-- START EXTRACTED INFORMATION --

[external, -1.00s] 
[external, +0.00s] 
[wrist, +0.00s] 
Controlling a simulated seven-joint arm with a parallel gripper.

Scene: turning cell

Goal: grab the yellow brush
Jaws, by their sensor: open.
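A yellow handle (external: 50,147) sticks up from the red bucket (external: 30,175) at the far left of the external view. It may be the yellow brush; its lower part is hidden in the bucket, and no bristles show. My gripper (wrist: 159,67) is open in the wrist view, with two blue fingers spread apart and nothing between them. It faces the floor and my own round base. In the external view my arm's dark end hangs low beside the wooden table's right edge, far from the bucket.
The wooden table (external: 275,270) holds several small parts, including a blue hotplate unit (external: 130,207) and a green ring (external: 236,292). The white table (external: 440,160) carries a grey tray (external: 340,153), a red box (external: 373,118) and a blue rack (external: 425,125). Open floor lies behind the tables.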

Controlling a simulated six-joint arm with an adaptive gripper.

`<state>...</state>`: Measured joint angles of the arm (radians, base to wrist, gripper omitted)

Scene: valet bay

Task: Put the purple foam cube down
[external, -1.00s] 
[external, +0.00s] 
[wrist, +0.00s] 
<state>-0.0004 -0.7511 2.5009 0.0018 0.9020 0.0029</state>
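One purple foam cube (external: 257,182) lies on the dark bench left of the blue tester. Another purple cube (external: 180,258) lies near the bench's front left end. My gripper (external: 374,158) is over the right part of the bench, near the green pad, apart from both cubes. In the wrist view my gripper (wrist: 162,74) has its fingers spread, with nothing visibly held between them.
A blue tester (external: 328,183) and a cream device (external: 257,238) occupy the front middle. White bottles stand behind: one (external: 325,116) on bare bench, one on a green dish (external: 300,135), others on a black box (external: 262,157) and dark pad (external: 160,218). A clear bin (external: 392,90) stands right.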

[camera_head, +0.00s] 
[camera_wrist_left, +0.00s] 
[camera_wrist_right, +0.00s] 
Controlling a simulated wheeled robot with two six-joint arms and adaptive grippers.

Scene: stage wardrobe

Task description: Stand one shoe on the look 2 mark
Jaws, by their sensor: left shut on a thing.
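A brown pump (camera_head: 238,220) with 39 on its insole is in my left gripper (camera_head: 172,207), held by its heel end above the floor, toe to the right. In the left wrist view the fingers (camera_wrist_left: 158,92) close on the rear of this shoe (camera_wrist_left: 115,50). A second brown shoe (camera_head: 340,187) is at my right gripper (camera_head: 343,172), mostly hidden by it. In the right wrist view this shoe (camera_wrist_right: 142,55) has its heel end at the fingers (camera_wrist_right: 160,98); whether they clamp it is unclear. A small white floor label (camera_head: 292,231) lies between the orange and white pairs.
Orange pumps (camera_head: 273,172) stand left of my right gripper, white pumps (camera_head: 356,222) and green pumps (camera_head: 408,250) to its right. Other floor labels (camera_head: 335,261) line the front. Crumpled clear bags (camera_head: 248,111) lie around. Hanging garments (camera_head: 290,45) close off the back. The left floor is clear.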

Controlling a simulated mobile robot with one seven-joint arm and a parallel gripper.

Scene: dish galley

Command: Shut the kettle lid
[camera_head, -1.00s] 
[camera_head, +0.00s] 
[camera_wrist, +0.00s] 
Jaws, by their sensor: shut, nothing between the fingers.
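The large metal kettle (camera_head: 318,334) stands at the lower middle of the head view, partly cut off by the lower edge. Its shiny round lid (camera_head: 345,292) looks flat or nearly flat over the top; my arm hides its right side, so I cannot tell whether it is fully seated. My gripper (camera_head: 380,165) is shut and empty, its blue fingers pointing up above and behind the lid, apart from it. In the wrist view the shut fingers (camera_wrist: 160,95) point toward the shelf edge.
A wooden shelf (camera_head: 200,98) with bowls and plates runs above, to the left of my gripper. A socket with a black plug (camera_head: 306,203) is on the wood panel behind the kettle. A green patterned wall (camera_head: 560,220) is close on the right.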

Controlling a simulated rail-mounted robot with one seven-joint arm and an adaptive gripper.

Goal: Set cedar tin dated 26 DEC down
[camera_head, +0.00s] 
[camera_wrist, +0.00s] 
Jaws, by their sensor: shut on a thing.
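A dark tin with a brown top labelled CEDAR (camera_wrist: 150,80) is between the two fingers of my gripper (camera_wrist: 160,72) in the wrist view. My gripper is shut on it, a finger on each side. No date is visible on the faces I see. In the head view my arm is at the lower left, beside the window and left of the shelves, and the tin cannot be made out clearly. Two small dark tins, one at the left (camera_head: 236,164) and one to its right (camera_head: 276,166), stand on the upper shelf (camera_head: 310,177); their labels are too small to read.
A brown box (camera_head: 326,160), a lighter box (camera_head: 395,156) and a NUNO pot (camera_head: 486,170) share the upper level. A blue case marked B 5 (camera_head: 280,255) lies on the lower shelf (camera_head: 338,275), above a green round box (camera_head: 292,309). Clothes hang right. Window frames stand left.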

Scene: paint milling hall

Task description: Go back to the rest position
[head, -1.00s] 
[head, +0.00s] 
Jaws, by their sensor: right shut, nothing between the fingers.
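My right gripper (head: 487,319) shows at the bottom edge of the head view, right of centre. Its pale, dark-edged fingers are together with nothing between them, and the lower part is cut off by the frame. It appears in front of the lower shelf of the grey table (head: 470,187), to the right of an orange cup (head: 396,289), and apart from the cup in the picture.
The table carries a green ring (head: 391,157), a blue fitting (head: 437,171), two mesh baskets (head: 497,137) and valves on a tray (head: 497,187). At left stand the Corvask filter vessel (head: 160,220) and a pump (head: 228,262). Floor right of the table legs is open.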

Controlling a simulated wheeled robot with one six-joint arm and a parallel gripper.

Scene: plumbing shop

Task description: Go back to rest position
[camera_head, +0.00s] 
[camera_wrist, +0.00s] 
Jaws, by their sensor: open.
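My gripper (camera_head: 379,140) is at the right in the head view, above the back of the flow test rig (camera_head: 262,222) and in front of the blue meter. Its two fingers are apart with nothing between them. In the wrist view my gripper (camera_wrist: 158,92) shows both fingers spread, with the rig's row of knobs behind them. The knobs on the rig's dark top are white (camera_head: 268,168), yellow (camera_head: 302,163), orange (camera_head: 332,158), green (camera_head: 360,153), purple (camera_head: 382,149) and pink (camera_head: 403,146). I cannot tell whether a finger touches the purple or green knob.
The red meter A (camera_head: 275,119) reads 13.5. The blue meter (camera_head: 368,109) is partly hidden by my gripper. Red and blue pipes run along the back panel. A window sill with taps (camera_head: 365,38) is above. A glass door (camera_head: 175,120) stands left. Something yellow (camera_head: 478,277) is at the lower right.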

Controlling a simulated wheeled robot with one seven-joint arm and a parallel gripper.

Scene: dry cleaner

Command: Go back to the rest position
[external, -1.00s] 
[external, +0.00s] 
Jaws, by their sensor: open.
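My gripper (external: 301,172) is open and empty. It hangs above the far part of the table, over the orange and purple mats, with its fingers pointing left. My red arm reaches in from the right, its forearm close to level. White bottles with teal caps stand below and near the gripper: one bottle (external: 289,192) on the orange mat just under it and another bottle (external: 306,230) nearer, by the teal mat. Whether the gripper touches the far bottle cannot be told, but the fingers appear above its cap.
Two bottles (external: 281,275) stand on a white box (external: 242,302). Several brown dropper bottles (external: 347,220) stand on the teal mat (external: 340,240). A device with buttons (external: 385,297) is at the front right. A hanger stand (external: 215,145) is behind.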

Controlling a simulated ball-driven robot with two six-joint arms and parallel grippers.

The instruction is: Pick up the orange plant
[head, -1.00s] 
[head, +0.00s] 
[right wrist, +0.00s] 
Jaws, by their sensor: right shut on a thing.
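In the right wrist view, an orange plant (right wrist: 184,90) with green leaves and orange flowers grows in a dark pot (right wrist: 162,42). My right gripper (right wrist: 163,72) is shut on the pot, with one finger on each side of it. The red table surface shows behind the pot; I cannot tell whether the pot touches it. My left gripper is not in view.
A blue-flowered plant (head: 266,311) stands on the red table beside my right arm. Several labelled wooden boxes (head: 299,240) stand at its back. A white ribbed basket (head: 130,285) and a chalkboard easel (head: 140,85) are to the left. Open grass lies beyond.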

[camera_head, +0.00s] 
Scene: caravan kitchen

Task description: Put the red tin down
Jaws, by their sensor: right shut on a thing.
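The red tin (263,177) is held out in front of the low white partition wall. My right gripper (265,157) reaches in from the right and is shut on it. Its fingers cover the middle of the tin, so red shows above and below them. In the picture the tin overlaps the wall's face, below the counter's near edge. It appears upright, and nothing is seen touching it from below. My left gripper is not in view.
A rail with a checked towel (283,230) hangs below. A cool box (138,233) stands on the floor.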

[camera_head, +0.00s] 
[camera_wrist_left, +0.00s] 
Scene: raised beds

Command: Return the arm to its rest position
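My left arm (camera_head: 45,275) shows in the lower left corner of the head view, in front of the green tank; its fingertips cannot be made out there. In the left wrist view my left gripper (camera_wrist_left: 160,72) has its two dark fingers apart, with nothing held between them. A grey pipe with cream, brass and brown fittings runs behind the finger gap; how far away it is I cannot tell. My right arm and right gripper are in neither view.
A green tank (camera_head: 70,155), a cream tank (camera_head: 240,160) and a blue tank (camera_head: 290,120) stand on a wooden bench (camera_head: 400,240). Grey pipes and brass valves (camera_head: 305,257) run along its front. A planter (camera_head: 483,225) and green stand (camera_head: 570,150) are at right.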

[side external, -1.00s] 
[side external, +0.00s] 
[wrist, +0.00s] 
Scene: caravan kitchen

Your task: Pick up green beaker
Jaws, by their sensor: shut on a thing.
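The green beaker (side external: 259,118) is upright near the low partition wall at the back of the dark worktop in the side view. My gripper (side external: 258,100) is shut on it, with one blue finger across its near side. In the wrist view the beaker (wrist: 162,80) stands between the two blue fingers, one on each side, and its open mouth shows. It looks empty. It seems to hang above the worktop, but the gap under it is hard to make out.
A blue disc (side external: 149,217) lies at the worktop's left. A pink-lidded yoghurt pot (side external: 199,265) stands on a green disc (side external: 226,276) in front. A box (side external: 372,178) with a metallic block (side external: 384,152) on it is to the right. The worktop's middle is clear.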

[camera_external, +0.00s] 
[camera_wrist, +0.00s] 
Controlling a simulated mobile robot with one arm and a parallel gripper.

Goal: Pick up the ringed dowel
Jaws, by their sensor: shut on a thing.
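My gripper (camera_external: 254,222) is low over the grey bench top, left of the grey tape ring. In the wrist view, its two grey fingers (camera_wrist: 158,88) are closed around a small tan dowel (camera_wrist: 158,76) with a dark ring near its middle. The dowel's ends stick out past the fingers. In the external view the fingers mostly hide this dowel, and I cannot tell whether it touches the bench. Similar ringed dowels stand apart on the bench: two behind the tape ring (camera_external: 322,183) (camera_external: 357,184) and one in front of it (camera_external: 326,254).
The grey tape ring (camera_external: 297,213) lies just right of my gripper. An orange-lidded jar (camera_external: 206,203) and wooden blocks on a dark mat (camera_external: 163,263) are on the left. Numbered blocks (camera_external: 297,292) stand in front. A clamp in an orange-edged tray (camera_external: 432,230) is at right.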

-- END EXTRACTED INFORMATION --

Begin at the top of the records above and quote each line exactly, ending with the line that contains "Goal: grab the yellow brush".

EXERCISE RESULT —
[external, -1.00s] 
[external, +0.00s] 
[wrist, +0.00s] 
Controlling a simulated seven-joint arm with a parallel gripper.

Scene: turning cell

Goal: grab the yellow brush

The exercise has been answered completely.